#### Task description
Select every line containing the word "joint" from the material, and copy those lines.

#### Records to process

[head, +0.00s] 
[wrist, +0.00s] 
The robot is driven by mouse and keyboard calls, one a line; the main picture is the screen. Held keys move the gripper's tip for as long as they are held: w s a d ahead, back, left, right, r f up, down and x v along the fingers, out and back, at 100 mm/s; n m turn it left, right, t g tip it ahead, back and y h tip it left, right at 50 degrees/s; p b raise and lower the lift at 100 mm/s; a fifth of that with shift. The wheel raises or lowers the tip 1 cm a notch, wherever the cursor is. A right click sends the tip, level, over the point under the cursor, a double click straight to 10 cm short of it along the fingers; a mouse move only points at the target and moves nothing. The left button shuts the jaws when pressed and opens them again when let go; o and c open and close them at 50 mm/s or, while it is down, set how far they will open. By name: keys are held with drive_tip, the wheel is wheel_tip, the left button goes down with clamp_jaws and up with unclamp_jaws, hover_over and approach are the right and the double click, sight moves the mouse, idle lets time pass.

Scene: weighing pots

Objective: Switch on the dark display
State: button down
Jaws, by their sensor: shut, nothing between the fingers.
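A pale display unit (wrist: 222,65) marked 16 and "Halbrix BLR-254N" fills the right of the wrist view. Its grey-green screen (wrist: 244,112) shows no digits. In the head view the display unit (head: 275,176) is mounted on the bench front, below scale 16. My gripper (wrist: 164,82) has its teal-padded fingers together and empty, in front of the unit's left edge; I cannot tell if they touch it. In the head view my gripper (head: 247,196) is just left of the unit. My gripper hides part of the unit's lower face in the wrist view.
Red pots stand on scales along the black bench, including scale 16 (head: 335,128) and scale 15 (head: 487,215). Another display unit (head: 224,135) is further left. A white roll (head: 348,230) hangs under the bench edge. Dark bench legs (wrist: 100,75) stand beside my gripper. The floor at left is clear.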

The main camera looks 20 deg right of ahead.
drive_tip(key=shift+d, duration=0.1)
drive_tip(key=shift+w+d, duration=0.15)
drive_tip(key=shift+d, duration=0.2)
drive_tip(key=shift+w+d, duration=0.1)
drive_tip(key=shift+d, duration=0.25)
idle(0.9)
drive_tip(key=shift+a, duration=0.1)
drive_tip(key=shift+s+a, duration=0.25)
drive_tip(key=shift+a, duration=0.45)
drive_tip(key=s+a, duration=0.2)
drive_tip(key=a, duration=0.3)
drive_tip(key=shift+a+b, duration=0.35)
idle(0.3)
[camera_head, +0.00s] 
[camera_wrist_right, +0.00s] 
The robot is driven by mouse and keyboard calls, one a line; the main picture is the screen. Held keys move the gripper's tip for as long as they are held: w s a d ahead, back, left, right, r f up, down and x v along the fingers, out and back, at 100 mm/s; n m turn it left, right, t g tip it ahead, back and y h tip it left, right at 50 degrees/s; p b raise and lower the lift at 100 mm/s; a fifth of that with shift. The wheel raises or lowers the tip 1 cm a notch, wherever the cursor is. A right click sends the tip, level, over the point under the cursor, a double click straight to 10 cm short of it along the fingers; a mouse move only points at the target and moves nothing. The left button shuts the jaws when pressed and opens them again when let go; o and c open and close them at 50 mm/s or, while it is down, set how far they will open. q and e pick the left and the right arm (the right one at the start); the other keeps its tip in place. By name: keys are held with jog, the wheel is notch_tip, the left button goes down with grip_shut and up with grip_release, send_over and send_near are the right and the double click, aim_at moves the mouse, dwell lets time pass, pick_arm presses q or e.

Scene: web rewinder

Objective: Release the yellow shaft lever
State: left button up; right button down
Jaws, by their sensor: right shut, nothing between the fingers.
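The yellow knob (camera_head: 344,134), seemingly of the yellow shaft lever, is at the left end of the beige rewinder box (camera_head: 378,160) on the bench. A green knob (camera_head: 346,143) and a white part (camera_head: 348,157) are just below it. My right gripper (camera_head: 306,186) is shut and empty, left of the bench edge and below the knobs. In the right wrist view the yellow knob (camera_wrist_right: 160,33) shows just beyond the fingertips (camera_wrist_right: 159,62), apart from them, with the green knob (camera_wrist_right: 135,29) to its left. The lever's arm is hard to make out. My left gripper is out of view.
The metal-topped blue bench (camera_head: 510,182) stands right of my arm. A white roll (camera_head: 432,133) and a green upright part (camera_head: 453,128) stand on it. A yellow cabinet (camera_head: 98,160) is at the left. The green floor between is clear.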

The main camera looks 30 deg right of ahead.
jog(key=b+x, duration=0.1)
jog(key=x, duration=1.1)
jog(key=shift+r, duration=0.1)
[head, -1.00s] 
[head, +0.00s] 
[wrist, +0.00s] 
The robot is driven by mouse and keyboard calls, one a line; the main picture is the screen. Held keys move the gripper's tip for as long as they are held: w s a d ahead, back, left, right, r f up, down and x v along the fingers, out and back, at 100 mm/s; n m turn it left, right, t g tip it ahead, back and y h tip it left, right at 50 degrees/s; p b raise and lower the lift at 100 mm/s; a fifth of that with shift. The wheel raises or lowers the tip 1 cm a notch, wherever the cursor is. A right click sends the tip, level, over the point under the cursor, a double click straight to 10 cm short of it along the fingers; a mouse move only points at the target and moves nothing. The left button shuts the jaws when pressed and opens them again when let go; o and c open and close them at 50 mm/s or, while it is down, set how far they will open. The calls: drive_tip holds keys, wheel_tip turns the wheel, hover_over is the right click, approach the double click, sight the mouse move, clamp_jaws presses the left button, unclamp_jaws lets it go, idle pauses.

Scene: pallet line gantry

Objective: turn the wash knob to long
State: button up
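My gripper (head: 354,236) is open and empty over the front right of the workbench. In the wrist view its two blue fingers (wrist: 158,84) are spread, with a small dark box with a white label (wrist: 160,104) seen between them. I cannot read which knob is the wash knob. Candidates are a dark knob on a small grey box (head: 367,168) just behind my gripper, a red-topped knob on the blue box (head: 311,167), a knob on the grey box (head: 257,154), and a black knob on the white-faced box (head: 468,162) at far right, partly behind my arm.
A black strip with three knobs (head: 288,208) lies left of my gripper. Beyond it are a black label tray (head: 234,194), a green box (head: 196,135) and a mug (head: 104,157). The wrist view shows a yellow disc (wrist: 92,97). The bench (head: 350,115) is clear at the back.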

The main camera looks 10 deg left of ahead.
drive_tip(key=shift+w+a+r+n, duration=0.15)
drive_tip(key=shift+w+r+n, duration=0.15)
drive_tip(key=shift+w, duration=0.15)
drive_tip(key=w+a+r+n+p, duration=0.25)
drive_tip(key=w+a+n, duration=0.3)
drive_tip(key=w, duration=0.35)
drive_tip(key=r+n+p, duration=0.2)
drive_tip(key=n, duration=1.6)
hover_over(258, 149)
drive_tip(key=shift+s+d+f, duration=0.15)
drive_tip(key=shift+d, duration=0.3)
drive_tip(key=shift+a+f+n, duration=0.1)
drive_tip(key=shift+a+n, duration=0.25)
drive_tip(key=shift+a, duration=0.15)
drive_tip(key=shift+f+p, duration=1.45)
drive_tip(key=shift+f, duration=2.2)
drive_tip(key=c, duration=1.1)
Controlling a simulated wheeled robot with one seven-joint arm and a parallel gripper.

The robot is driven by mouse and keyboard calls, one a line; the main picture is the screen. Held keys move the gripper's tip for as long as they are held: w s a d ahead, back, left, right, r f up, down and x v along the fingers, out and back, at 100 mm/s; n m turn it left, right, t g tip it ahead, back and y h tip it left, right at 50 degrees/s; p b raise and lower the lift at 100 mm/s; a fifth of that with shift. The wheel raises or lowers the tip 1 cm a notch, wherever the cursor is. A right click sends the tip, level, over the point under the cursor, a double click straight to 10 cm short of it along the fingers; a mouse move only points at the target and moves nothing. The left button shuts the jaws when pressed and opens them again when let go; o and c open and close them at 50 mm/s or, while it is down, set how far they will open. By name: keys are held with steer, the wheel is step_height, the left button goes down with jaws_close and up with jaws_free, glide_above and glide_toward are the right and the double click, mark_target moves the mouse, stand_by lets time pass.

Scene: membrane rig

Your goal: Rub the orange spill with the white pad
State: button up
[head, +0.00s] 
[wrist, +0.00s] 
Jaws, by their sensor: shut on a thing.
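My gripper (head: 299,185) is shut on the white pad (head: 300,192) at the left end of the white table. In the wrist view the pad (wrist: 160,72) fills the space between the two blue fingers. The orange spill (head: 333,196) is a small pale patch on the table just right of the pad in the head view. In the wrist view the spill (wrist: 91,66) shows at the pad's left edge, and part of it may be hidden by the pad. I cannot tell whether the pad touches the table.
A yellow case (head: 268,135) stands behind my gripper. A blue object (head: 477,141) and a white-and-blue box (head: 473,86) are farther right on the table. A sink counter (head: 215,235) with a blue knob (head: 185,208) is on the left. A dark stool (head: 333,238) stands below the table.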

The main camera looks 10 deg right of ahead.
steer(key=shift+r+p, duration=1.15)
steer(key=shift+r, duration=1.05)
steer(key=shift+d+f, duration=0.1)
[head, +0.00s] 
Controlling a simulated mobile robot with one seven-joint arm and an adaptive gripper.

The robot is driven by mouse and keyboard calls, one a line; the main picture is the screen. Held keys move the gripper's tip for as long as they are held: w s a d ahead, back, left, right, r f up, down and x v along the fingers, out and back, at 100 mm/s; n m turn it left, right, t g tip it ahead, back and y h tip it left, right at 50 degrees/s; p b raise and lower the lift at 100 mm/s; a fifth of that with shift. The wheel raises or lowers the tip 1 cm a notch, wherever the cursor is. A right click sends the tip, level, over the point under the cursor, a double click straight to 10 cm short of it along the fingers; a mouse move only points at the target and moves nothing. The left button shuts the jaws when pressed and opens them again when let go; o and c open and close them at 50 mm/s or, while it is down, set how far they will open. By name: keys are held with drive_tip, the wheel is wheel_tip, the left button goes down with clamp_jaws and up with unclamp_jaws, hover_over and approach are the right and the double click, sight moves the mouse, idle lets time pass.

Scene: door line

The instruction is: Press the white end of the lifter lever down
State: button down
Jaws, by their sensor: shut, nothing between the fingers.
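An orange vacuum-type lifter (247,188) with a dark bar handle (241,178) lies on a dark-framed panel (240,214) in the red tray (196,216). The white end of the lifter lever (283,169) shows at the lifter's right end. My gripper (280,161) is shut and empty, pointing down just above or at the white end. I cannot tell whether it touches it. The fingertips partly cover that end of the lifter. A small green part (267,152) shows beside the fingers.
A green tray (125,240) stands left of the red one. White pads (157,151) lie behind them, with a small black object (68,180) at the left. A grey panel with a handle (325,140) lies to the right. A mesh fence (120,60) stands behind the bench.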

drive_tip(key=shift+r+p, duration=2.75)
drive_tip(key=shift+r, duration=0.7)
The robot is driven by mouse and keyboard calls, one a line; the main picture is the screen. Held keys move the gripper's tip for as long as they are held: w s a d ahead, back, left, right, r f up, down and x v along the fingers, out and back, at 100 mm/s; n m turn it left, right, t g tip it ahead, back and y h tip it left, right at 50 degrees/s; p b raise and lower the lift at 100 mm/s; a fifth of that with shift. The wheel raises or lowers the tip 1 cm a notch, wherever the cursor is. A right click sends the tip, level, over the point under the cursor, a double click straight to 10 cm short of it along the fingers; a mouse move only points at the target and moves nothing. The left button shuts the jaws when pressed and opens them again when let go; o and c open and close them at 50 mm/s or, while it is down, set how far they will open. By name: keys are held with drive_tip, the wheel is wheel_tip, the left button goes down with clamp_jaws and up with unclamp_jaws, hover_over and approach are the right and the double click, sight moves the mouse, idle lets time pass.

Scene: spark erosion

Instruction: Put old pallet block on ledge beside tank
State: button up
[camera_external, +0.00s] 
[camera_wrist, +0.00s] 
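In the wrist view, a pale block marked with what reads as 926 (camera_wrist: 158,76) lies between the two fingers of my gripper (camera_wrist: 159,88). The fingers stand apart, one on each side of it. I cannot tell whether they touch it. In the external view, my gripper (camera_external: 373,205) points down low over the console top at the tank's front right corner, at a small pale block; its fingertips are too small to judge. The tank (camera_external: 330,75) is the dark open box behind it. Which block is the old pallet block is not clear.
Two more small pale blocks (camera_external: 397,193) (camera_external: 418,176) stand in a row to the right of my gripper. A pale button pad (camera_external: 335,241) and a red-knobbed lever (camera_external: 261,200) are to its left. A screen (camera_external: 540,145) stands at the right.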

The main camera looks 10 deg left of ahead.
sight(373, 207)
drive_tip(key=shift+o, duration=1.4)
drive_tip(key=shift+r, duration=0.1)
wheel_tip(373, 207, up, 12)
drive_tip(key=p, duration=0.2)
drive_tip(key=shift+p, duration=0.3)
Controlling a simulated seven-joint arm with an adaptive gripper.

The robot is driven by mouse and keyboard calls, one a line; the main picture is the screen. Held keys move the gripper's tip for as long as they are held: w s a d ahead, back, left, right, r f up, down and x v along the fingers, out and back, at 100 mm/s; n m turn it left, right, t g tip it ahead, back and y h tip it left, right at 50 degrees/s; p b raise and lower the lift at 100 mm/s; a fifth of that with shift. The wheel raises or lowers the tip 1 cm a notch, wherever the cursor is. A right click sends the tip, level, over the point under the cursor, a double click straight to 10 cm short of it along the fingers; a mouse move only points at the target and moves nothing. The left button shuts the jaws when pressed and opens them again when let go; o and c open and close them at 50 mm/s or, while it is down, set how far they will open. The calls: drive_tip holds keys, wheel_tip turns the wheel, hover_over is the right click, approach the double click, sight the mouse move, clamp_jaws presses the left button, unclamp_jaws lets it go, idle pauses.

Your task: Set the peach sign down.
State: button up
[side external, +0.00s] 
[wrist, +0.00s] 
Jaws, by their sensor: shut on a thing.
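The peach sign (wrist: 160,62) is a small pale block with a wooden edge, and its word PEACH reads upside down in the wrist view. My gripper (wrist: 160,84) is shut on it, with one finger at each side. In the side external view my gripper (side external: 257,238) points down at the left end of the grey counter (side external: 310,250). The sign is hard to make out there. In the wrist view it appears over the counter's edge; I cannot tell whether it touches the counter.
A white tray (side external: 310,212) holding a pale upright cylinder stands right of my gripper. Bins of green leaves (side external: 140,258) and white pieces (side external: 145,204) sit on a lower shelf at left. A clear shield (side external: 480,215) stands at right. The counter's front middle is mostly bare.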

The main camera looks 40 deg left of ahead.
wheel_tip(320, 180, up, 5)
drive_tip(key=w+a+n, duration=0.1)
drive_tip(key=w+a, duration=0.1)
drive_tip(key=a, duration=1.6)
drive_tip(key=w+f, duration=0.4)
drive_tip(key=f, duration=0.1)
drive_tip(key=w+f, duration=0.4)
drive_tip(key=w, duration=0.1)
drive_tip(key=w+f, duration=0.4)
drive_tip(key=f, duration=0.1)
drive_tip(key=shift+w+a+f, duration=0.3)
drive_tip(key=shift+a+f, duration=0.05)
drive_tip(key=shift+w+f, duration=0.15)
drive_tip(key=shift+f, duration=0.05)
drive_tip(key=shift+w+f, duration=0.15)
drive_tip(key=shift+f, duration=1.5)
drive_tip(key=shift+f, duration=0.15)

#### Solution to this exercise
Controlling a simulated wheeled robot with one seven-joint arm and a parallel gripper.
Controlling a simulated mobile robot with one seven-joint arm and an adaptive gripper.
Controlling a simulated seven-joint arm with an adaptive gripper.

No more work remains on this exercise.